* _Source material_
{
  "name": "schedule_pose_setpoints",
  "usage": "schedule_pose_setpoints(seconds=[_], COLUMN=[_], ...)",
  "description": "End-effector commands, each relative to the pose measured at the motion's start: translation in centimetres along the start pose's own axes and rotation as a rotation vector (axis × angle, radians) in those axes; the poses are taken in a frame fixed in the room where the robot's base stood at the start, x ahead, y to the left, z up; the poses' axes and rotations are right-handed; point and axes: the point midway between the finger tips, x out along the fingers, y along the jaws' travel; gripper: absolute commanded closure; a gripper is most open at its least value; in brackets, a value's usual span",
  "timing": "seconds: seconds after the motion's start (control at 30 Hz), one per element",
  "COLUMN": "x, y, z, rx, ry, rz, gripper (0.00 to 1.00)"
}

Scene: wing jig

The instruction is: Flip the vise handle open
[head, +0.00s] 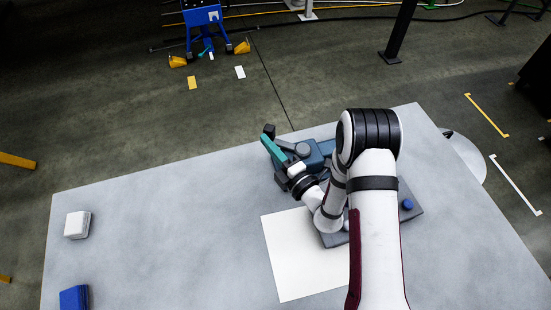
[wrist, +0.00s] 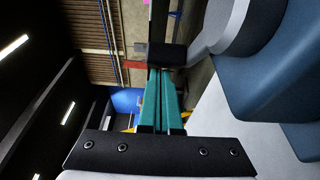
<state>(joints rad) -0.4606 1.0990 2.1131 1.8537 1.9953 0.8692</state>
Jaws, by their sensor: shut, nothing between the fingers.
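The blue vise (head: 318,150) sits on a grey base plate toward the back of the table, partly hidden by my arm. In the wrist view its blue body (wrist: 265,85) fills the right side. Its grey handle (wrist: 225,30) ends in a black grip (wrist: 165,55); in the head view the dark end (head: 268,129) shows at the vise's upper left. My gripper (head: 266,138) has teal fingers, shut and empty, with the tips right by that grip. In the wrist view my fingertips (wrist: 160,71) meet the grip's edge; I cannot tell whether they touch.
A white sheet (head: 285,265) lies in front of the vise. A white block (head: 77,224) and a blue block (head: 74,298) stand at the table's left. A blue knob (head: 408,204) is on the base plate at right. The table's left middle is clear.

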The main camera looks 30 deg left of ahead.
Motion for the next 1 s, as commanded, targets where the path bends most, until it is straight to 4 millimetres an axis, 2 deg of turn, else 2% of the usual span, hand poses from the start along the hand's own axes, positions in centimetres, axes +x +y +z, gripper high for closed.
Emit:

* _Problem description_
Pick out the lines containing the string "COLUMN".

* _The response_
  "usage": "schedule_pose_setpoints(seconds=[_], COLUMN=[_], ...)",
  "COLUMN": "x, y, z, rx, ry, rz, gripper (0.00 to 1.00)"

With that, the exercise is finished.